Task requirements -
Only the lines from the one containing "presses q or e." down to the one containing "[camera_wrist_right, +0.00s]" should be printed, exactly as they stand, ends included.

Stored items
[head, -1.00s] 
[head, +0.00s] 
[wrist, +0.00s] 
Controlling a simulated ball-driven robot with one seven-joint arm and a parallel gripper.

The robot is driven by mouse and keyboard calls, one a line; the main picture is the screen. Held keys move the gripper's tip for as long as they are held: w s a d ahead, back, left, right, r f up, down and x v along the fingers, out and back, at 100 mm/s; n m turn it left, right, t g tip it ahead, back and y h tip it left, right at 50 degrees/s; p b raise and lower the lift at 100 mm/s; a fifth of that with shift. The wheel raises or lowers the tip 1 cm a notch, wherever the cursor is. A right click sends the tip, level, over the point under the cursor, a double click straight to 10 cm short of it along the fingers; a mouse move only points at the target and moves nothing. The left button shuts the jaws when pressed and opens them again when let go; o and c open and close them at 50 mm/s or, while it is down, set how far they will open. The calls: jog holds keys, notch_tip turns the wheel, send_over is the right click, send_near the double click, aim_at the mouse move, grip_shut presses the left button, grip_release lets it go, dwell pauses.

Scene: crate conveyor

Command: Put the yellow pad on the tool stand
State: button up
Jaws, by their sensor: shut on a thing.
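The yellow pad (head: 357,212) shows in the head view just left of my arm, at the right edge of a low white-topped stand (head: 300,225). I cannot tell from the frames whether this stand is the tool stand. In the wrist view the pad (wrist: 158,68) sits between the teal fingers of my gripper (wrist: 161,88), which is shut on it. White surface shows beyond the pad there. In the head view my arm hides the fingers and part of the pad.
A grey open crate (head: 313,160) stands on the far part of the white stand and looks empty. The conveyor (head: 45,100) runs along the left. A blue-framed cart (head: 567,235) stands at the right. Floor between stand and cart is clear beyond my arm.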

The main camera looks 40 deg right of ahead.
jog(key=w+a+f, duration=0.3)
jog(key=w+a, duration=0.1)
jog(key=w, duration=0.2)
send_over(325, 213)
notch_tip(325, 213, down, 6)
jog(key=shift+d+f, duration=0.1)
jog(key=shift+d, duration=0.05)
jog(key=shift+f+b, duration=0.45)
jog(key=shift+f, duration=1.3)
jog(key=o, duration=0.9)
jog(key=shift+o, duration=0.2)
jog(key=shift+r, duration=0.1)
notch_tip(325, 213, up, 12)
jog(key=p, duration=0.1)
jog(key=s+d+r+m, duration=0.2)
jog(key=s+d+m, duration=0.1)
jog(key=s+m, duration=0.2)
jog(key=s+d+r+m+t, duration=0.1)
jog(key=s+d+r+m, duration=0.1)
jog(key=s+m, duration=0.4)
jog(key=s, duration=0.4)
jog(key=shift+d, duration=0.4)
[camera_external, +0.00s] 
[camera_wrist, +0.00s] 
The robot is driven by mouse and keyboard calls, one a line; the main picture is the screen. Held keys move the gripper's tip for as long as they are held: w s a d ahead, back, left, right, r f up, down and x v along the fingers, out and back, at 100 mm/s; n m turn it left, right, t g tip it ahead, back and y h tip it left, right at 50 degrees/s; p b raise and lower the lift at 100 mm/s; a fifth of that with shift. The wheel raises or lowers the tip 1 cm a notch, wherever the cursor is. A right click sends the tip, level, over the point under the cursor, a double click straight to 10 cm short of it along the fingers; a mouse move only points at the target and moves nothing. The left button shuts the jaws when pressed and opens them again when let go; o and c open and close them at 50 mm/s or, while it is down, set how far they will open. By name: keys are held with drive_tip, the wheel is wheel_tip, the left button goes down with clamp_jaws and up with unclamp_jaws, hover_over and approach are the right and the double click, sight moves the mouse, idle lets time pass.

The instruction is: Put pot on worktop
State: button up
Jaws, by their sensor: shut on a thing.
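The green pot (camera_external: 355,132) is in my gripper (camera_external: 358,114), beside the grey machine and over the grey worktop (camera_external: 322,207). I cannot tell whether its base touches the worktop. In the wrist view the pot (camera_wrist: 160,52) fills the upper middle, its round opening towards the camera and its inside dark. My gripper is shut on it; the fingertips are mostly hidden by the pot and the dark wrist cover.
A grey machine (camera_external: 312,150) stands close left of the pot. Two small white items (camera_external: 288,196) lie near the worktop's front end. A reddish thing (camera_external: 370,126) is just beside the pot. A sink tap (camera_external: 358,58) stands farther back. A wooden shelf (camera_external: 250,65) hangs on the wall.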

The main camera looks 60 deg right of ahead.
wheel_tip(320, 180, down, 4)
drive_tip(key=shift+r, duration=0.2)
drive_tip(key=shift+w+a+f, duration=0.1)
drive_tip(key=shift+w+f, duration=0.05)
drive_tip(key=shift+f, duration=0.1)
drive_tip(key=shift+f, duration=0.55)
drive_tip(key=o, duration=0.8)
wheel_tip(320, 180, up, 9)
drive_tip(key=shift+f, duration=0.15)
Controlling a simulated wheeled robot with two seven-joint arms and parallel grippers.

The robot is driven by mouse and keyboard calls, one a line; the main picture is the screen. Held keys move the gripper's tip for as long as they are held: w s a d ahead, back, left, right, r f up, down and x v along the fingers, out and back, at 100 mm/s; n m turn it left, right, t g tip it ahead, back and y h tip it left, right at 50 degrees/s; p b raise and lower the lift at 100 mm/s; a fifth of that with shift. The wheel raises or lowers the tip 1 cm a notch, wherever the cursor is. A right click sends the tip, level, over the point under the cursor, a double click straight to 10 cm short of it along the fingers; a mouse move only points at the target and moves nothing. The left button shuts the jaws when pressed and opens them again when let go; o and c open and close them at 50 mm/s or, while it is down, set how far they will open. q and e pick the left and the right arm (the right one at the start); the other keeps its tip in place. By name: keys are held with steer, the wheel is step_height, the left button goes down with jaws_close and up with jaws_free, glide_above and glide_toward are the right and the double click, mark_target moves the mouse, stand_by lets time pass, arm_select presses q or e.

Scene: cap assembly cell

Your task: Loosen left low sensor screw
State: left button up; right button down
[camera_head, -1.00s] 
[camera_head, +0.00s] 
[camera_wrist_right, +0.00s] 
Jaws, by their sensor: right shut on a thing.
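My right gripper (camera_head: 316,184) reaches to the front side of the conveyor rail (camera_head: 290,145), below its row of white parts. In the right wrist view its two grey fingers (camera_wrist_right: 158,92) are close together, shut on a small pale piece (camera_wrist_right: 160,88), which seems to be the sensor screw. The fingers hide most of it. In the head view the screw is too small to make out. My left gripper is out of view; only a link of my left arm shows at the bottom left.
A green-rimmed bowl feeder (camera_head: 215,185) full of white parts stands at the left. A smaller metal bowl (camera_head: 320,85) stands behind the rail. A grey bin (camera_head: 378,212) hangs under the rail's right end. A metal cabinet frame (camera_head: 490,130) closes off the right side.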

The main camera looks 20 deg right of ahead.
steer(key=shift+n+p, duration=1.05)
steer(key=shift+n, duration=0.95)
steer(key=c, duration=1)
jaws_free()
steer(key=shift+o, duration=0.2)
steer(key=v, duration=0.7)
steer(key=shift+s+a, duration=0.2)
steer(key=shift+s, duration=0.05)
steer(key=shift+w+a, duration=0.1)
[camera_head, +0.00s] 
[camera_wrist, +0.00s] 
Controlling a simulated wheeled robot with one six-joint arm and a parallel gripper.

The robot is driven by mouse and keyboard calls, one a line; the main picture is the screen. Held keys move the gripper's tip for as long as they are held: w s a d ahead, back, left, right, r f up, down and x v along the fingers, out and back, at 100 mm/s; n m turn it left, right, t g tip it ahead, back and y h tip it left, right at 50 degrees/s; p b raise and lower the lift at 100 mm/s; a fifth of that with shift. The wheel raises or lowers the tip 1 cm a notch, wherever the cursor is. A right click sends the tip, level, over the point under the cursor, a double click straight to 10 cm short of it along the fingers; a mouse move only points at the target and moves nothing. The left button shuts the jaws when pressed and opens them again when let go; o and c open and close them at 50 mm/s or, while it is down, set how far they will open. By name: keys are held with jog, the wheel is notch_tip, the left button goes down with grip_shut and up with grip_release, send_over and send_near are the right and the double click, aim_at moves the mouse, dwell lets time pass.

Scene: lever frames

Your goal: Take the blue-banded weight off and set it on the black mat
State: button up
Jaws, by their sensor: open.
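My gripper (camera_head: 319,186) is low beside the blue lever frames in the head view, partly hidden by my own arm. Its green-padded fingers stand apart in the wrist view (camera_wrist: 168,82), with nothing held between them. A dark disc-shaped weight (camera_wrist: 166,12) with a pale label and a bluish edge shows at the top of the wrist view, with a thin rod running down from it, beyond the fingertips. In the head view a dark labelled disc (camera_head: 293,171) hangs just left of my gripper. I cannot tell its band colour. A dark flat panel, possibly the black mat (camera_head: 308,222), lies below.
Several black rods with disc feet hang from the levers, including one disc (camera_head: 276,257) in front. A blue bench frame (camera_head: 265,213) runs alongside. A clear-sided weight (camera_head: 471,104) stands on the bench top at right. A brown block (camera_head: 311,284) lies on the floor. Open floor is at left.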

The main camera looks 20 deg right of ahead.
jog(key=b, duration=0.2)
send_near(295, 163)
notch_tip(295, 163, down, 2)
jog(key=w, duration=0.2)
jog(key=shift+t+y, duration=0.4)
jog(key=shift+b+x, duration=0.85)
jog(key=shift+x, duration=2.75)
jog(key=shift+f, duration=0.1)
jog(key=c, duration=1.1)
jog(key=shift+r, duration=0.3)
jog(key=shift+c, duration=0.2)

Answer below -
The robot is driven by mouse and keyboard calls, one a line; the main picture is the screen. Held keys move the gripper's tip for as long as they are held: w s a d ahead, back, left, right, r f up, down and x v along the fingers, out and back, at 100 mm/s; n m turn it left, right, t g tip it ahead, back and y h tip it left, right at 50 degrees/s; p b raise and lower the lift at 100 mm/s; a fifth of that with shift. The wheel raises or lowers the tip 1 cm a notch, wherever the cursor is. A right click sends the tip, level, over the point under the cursor, a double click straight to 10 cm short of it along the fingers; a mouse move only points at the target and moves nothing. The left button shuts the jaws when pressed and opens them again when let go; o and c open and close them at 50 mm/s or, while it is down, set how far they will open. q and e pick the left and the right arm (the right one at the start); the other keeps its tip in place. By name: keys are held with steer, the wheel is step_height, the left button goes down with jaws_close and up with jaws_free, glide_above and glide_toward are the right and the double click, mark_target moves the mouse, stand_by lets time pass, arm_select presses q or e.

Scene: cap assembly cell

Your task: Loosen left low sensor screw
State: left button up; right button down
[camera_head, -1.00s] 
[camera_head, +0.00s] 
[camera_wrist_right, +0.00s] 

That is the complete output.